Le benchmark élaboré par Signa-Terre et Wüest Partner cherche à caractériser l'état général de la performance énergétique du parc immobilier suisse sur la base des consommations réelles. Avec la volonté de pouvoir faire des comparaisons fondées et d'identifier les priorités pour la rénovation énergétique. Les premiers résultats montrent des différences significatives selon le type de propriétaire. Mais aussi, bonne nouvelle, une amélioration de la performance énergétique des immeubles en Suisse.
La consommation énergétique des immeubles reste un des grands sujets de préoccupation de tout le secteur. Le problème, c'est que son analyse repose souvent sur des données théoriques. Pour pallier à ce biais, Signa-Terre et Wüest Partner viennent de lancer un nouveau benchmark, qui se base sur les consommations réelles des bâtiments, déterminées après des visites techniques des bâtiments. Nicolas Demierre, le nouveau directeur général de Signa-Terre, nous explique les tenants et les aboutissants de cet outil.
Nicolas Demierre, pourquoi ce nouveau benchmark que Signa-Terre a élaboré avec Wüest Partner?

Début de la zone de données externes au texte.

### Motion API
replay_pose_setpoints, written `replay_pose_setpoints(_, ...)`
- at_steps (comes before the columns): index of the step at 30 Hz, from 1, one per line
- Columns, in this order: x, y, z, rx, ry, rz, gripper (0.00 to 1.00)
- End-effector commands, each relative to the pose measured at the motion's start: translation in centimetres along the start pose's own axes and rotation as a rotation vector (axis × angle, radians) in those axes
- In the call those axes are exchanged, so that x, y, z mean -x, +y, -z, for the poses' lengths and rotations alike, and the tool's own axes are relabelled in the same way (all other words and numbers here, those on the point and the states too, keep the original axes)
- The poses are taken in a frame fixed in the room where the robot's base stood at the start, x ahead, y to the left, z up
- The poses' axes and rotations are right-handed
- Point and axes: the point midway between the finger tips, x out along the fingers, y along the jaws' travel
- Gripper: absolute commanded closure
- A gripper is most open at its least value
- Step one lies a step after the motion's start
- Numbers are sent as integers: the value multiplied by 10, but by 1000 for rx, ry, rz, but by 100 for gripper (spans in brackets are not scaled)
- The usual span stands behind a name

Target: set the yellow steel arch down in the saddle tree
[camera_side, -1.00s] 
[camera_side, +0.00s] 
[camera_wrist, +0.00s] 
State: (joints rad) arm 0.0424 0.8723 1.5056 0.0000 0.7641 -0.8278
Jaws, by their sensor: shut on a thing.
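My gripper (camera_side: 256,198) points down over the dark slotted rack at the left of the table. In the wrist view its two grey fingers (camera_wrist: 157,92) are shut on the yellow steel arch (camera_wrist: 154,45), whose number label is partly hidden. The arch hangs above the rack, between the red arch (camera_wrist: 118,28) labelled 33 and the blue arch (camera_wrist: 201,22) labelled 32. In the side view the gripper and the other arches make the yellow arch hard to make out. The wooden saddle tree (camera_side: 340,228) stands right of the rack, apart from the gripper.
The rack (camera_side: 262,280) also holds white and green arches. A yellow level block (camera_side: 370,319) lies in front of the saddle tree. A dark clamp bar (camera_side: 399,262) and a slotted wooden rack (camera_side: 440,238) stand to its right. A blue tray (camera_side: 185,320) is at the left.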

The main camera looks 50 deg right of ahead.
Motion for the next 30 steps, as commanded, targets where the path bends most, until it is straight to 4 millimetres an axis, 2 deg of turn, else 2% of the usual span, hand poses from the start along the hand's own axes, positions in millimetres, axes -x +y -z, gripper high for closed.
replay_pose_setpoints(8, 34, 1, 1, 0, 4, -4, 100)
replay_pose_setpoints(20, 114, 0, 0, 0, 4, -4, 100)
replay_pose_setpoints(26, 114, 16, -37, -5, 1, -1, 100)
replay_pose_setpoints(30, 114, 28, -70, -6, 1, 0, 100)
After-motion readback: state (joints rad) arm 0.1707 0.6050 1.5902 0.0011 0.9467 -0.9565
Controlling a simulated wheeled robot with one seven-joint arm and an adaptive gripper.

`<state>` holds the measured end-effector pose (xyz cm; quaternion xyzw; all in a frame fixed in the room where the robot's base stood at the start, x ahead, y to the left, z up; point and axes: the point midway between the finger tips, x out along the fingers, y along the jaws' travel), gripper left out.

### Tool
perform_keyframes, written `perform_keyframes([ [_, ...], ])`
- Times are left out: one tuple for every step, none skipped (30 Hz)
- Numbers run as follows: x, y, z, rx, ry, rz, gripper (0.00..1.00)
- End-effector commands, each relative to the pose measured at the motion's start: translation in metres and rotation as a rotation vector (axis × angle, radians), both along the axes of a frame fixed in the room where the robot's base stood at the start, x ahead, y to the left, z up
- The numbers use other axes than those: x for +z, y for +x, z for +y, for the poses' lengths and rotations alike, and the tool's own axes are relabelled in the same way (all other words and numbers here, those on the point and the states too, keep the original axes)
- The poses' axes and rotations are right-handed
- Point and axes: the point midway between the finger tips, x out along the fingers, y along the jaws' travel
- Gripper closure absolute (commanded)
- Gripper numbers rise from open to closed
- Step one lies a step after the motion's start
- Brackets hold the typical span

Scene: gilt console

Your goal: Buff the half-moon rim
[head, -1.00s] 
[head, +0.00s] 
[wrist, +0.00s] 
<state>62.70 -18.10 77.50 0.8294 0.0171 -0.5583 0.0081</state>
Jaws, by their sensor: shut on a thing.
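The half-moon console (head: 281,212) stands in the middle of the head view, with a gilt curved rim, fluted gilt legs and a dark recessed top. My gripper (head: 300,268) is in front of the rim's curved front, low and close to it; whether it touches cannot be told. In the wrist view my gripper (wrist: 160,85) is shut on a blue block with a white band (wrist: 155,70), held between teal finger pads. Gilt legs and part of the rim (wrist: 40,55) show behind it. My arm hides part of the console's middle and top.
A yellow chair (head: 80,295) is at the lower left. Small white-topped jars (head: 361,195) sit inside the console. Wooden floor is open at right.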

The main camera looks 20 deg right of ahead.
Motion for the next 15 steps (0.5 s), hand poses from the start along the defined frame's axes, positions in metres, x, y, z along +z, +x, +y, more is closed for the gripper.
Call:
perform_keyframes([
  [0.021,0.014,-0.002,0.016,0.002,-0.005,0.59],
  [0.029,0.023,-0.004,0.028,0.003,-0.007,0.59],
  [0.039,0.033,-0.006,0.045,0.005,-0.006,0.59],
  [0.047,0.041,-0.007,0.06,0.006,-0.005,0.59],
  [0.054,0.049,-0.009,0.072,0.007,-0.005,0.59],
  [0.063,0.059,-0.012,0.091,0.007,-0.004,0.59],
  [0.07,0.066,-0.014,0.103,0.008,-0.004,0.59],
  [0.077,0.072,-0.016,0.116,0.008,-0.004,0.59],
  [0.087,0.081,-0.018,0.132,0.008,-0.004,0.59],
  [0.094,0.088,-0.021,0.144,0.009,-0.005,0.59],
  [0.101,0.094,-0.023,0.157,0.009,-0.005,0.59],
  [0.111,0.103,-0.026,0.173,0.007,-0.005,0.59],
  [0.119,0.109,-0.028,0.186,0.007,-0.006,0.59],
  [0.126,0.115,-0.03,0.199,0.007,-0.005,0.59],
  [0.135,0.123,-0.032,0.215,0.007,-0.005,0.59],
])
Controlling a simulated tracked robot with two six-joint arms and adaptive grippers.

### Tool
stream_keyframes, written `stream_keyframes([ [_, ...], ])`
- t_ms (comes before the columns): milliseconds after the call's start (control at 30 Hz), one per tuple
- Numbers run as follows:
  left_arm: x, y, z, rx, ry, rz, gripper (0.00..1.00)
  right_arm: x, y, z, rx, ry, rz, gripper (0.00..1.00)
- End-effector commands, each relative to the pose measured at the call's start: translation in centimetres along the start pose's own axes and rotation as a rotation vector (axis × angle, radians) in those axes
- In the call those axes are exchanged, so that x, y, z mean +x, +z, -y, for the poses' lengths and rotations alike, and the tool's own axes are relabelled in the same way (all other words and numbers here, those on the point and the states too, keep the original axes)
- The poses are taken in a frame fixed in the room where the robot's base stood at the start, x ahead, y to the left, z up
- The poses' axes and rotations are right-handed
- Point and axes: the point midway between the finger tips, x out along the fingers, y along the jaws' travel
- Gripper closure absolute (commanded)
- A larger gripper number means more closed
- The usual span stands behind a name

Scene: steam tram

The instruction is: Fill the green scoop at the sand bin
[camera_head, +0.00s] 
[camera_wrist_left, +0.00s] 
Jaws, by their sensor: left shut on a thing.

Pour atteindre des objectifs climatiques ambitieux, il est nécessaire de prendre les bonnes mesures et de les coordonner efficacement dans le temps. Cela requiert une base de données étendue et détaillée. Comme, par exemple, les données mesurées de consommation énergétique des bâtiments, qui présentent l’avantage d’être précises, spécifiques et immédiatement exploitables. Elles permettent aux propriétaires et aux investisseurs de prendre des décisions informées, d’améliorer l’efficacité énergétique de manière ciblée, de réaliser des économies et de contribuer efficacement à la protection du climat.
D'accord sur le principe, mais concrètement comment est établi le benchmark?
Pour établir des benchmarks fiables de la consommation réelle d’énergie, mesurée en kilowattheures (kWh), des bâtiments résidentiels suisses, Signa-Terre et Wüest Partner ont analysé les données de consommation de plus de 10 000 bâtiments résidentiels, représentant une surface de référence énergétique d’environ 18 millions de mètres carrés. Les données ont été anonymisées afin qu’aucun bâtiment ou propriétaire ne puissent être spécifiquement identifiés.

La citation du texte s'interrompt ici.